Lesson #2: Don’t let people log in to secure systems with day-to-day user accounts. Force people to use specialized, highly secured, network accounts to get access to sensitive systems. Yes, it’s a bit of a pain to deal with multiple layers of access, but it can prevent things like ransomware from spreading.
Finally, the news is saying that they may be down until the 25th. That’s two days from now. If that’s the case, then they’re probably looking at doing some form of mass data restoration from archive backup. Dear god I hope they’re still not depending on tape. If it takes 36 hours (which is where we’ll be by then) to restore your critical systems, your backup strategy has some serious flaws. In my organization we dealt with this type of thing often, and we would use vendor specific snapshots to allow for rapid recovery.

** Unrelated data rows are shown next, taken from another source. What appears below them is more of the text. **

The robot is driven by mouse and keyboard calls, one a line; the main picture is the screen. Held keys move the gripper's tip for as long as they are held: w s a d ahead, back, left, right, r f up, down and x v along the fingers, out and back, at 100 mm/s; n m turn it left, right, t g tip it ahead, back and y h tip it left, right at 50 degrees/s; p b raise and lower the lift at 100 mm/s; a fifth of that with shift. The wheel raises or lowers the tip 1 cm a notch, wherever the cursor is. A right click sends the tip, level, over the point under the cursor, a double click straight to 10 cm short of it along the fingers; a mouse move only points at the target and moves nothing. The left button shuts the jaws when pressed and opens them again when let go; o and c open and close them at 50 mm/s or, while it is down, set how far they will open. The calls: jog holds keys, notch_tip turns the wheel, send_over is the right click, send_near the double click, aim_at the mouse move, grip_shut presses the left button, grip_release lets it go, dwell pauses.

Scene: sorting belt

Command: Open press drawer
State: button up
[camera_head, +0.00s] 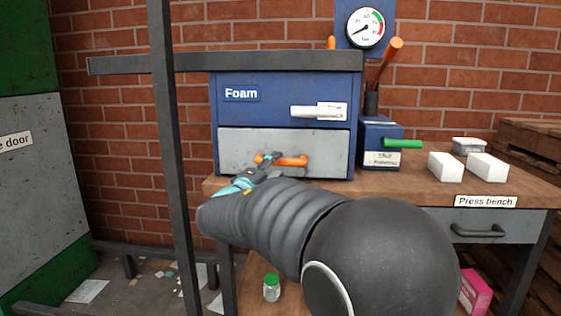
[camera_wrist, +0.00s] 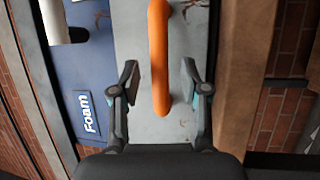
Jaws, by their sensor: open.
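The press cabinet (camera_head: 284,99) is blue, with a "Foam" label and a white lever on its upper part. Below it, a grey drawer front (camera_head: 233,148) with an orange bar handle (camera_head: 292,161) looks closed. In the wrist view the orange handle (camera_wrist: 159,60) runs up from between the fingers of my gripper (camera_wrist: 158,88), in front of the grey drawer front (camera_wrist: 132,30). My gripper is open, one finger on each side of the handle with gaps, not clasping it. In the head view my gripper (camera_head: 258,172) is at the handle's left end, partly hidden by my arm.
The wooden press bench (camera_head: 432,190) carries white blocks (camera_head: 446,167) and a blue box with a green handle (camera_head: 403,143) to the right. A grey upright post (camera_head: 172,150) stands left of my arm. A jar (camera_head: 271,288) stands low, below the bench.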

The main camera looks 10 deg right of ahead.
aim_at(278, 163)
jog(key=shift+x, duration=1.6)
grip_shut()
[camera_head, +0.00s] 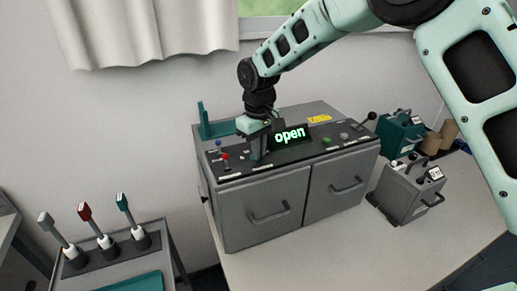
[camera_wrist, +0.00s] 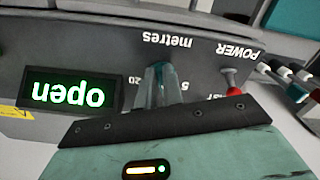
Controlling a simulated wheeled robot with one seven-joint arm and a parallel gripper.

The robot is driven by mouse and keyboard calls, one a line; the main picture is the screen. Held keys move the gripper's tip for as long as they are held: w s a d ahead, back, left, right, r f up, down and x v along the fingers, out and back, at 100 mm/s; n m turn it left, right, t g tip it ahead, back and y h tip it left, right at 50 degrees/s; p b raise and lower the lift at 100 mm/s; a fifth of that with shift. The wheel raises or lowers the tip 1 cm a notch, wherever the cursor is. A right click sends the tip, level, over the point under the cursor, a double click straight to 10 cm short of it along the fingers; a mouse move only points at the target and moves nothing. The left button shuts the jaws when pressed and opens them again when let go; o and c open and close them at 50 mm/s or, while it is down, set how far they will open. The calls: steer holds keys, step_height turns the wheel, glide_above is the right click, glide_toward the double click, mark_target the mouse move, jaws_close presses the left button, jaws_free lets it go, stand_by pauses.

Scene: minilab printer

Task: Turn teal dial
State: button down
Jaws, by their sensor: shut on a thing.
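My gripper (camera_head: 257,150) points down onto the left part of the grey machine's sloped control panel (camera_head: 330,140). In the wrist view its narrow fingers (camera_wrist: 159,80) come down at the dial's place, between the scale marks "20" and "5" under the word "metres". The fingers are shut on the teal dial, which they hide almost wholly, so its pointing direction cannot be told. A black display (camera_head: 290,135) just right of my gripper reads "open" in green; it also shows upside down in the wrist view (camera_wrist: 68,92).
A red-tipped switch (camera_head: 225,157) stands close to the left of my gripper, by the "POWER" label in the wrist view. Further right are small knobs and a black-knobbed lever (camera_head: 371,117). Small grey (camera_head: 410,190) and teal boxes (camera_head: 400,133) stand right of the machine.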

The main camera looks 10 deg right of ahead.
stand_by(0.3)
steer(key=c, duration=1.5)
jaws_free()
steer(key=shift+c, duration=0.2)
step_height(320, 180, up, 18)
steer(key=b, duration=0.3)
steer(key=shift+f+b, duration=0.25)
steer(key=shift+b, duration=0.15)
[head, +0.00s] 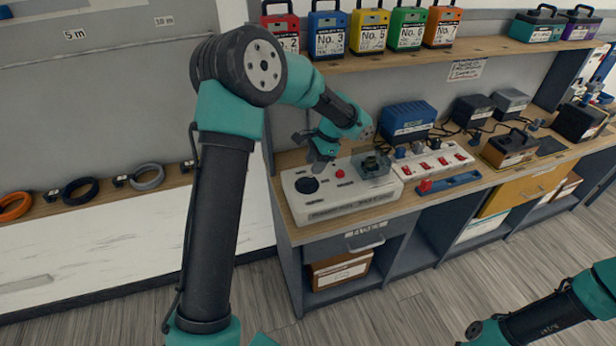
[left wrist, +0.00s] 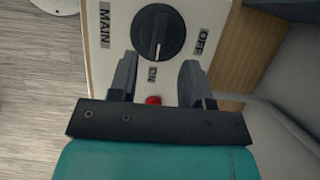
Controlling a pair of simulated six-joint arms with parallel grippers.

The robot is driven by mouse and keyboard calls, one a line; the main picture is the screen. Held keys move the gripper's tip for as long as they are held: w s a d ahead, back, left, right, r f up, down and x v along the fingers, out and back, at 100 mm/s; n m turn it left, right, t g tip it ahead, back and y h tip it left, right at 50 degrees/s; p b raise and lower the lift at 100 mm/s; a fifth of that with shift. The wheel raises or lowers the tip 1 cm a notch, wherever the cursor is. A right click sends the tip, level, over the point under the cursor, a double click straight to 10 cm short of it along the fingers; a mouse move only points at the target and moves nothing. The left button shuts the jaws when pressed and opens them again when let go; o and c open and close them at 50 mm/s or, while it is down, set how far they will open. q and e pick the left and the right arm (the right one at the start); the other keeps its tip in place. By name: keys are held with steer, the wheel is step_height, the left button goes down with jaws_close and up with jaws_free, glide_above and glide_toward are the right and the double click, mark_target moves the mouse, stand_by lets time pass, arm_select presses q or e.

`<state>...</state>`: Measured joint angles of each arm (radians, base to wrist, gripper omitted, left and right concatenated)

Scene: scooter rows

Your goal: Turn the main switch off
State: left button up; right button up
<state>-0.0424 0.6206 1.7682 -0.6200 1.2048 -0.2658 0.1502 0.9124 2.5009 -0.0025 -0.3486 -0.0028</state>
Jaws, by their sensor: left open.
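The main switch (left wrist: 158,33) is a round black knob on a white panel (head: 350,199). It also shows in the head view (head: 307,185). In the left wrist view its white pointer line points down at the ON label (left wrist: 152,74). The OFF label (left wrist: 203,40) is to its right and the MAIN label (left wrist: 105,25) to its left. My left gripper (head: 315,160) is open and empty above the panel. In the left wrist view the knob lies just beyond and between its fingertips (left wrist: 158,62); contact cannot be told. My right gripper is out of view.
A red button (head: 340,174) and a clear-covered box (head: 372,166) sit on the same panel. A power strip with red switches (head: 432,165) and a blue tray (head: 450,183) stand to the right. Cases line the shelf (head: 400,61) above.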

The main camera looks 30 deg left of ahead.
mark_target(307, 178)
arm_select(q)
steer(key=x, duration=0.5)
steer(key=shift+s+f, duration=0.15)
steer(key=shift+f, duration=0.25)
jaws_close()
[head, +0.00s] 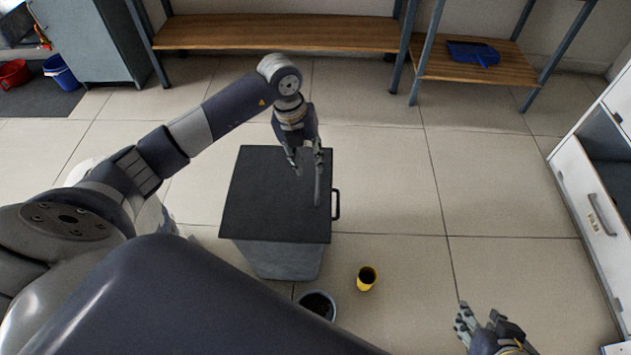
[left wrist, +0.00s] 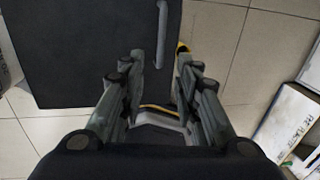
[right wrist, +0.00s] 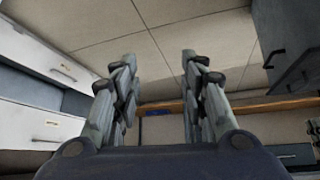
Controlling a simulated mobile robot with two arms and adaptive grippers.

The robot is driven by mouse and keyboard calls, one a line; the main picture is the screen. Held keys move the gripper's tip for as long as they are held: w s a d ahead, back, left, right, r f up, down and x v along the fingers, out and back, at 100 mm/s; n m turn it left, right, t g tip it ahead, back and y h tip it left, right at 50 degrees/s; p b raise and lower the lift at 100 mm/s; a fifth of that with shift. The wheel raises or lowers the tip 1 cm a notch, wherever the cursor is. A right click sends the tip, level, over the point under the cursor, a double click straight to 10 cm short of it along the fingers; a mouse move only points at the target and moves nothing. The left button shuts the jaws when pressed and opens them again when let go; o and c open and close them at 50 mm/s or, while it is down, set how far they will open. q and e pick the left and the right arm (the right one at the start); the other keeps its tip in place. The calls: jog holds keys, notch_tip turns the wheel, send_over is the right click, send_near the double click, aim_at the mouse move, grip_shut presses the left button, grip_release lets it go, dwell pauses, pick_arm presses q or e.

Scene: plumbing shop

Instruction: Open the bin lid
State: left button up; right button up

Lesson #3: Your backup system needs to be able to deal with rapid recovery of massive systems. You can’t just archive stuff through Commvault and expect speedy recovery times.
So that’s my quick and dirty assessment. This is ugly, and there’s probably a lot more to the story that will come out in the next few days. There’s a lot more lessons here than the three I mentioned, and I’m sure that Garmin will be spending a lot of time improving themselves after this event.
Unless this was some kind of state-sponsored, targeted, attack, there’s a lot that Garmin could have done to prevent this. Let this be a lesson for other companies. Think ahead and don’t brush off the recommendations of your cybersecurity and infrastructure people. We know what we’re talking about.